I would say spend no more than £20 for a 23 frame stepper and £70 for a 34.

[MikeUK]

Originally Posted by mcpltd As pminmo said low inductance is good, but this also means that the current will be higher, and means that you will need a higher power driver. As for quality, they all look the same now, and there are only a few manufactures that i would say are better than the rest, but you will pay lot more for them (3 X more) as an example pacific Scientific power max motors are very good steppers, but it is unlikely a CNC application would gain that much from using them. I would say spend no more than £20 for a 23 frame stepper and £70 for a 34.

Hi,

Does that mean these aren’t worth the money?

http://motioncontrolproducts.co.uk/p...products_id/81

Mike

[Mariss Freimanis]

Primary is power and smoothness. It takes a dynamometer and a 25,000 line encoder to measure each accurately.

It takes a pair of channel-lock pliers, a moist paper towel and a multimeter to measure power to a +/-5% accuracy, a laser pointer, pencil, paper, super-glue and a sliver of a mirror to measure microstep smoothness to a +/-1% accuracy. I posted both these methods but I can't remember the forums or message numbers.

Mariss

[vacpress]

Mariss,

How does the moist paper towel trick work? Is there a conductor of some sort on the other side to make a variable resistor?

What are the 'known' values that are used to make usefull calculations from this? Are they just relative to one another?

Thanks for posting this. Sorry you cannot find your previous posts.

[ger21]

All I can remember is you wrap the paper towel around the shaft and grab it with the channel locks.

[Mariss Freimanis]

I knew that would get curiosity going.:-) The paper towel is moistened to keep it from catching on fire.

This is the low-tech method I came up with some time ago to measure motor power directly using just a paper towel, channel lock pliers and a multimeter:

1) Run your motor up to a speed of interest. It must be more than 2 to 3 revs per second.

2) Set your multimeter to 'DC Amps' and put it in series with the power supply. You will be measuring power supply current to the drive.

3) Measure the supply current with no load on the motor.

4) Fold a full paper towel over and over until it is 1" by 3" in size. You want it nice and thick. Moisten it and fold it over the motor shaft in a "U" shape. Grab the motor shaft with your channel lock pliers with the towel as a 'brake pad'.

5) Start slowly clamping down with the pliers while watching the Ammeter.
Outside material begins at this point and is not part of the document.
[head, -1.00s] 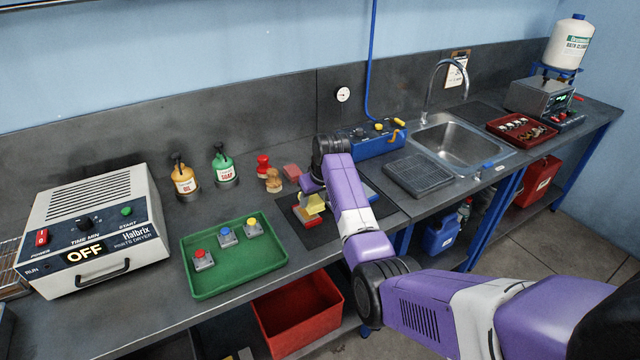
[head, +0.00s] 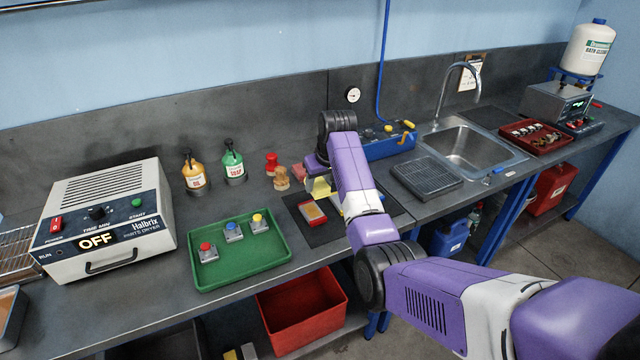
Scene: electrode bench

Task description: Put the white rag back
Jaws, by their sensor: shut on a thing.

More pressure is more amps. At some pressure the motor will stall. Note the meter reading at the instant of stall. Repeat a few times until you sneak up on the stall point and get the highest ammeter reading. This takes a little skill and a steady hand.

6) Subtract (3) from (5) to get the difference between the two current readings: Delta I = (I stall) - (I no-load).

Multiply 'Delta I' times your measured power supply voltage to get Watts: Watts = (Delta I) * (V supply)

That is your motor's power output power in Watts at the speed you are running it at. To calculate motor torque at that speed use:

In-oz torque = Watts * 1351 / RPM

That's all there's to it. A big NEMA-23 or any NEMA-34 motor will put enough power into the towel to catch it on fire. Moistening it and keeping moist will turn that power into steam and keep the motor shaft from getting heat damaged. I have a video I made somewhere where the shaft glows a dull cherry red when a dry towel is used. It ruins the motor shaft and you have a paper towel on fire, so keep it wet with bigger motors.

The reason for folding the towel over a million times is to make it thick. Otherwise the channel lock pliers will ruin the motor shaft if it can bite thru the paper.

Done carefully (accurately measuring current at instant of stall) will give an answer within +/-5% of a genuine dynomometer result. This method falls apart at slow speeds because the motor generates very little power at low speeds (Power = torque times RPM). The difference between no-load current and stall current becomes too small to measure accurately.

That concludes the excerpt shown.